Exercise requirements -> The data below holds the lines to copy: everything from the line containing "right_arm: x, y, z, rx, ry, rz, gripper" to the line containing "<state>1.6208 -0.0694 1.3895", both ends included, set down exactly.

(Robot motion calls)
•••

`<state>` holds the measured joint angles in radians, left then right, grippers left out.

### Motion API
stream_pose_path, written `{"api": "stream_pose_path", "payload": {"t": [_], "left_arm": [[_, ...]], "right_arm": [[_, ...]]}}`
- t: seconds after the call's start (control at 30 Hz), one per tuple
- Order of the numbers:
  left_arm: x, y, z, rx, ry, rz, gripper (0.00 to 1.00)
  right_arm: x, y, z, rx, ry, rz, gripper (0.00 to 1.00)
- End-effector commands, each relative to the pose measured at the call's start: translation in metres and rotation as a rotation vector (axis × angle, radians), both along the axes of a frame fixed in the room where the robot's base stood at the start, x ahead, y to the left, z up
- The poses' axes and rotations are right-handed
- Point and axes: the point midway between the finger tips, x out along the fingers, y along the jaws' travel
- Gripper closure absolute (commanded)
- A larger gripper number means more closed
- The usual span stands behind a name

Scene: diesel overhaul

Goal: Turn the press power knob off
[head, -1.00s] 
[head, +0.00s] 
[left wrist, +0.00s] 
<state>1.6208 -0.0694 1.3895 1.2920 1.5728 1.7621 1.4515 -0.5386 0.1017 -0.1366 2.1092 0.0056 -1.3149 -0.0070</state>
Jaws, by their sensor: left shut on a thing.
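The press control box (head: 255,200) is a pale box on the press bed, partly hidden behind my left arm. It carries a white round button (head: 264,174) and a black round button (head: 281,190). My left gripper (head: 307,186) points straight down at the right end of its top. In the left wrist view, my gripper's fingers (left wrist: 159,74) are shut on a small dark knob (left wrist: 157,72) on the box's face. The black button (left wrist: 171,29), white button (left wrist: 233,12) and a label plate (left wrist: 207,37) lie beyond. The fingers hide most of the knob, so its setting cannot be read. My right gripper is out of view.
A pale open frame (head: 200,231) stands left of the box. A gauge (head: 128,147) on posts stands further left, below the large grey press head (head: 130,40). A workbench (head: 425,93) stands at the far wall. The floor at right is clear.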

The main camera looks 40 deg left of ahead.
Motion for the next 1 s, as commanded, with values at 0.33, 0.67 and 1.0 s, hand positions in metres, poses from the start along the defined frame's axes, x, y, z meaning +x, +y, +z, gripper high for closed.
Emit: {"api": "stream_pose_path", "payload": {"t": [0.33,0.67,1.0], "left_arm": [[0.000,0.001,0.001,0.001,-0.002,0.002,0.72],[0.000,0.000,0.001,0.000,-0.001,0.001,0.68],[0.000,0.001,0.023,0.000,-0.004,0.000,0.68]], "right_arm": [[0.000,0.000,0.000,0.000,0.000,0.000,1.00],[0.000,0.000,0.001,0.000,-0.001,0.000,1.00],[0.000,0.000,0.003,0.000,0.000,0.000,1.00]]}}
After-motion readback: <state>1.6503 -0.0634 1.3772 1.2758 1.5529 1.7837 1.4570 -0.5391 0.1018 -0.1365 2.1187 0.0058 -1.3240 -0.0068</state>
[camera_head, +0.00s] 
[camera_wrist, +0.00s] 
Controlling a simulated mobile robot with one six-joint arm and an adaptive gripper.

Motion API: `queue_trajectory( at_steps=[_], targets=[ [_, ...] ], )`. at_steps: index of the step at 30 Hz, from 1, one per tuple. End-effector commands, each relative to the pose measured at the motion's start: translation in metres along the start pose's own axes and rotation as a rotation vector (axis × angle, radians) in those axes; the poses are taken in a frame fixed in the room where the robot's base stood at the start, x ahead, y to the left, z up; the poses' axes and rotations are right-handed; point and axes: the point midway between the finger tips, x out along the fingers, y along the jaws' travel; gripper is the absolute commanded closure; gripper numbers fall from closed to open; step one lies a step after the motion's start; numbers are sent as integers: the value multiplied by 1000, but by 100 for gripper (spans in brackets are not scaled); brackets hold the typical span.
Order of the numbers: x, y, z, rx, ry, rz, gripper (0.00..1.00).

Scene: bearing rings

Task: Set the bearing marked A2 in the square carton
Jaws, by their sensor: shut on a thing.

•••

Correct output ->
  right_arm: x, y, z, rx, ry, rz, gripper (0.00 to 1.00)
- End-effector commands, each relative to the pose measured at the call's start: translation in metres and rotation as a rotation vector (axis × angle, radians), both along the axes of a frame fixed in the room where the robot's base stood at the start, x ahead, y to the left, z up
- The poses' axes and rotations are right-handed
- Point and axes: the point midway between the finger tips, x out along the fingers, y along the jaws' travel
- Gripper closure absolute (commanded)
- A larger gripper number means more closed
- The usual span stands behind a name

Scene: diesel overhaul

Goal: Turn the press power knob off
[head, -1.00s] 
[head, +0.00s] 
[left wrist, +0.00s] 
<state>1.6208 -0.0694 1.3895 1.2920 1.5728 1.7621 1.4515 -0.5386 0.1017 -0.1366 2.1092 0.0056 -1.3149 -0.0070</state>

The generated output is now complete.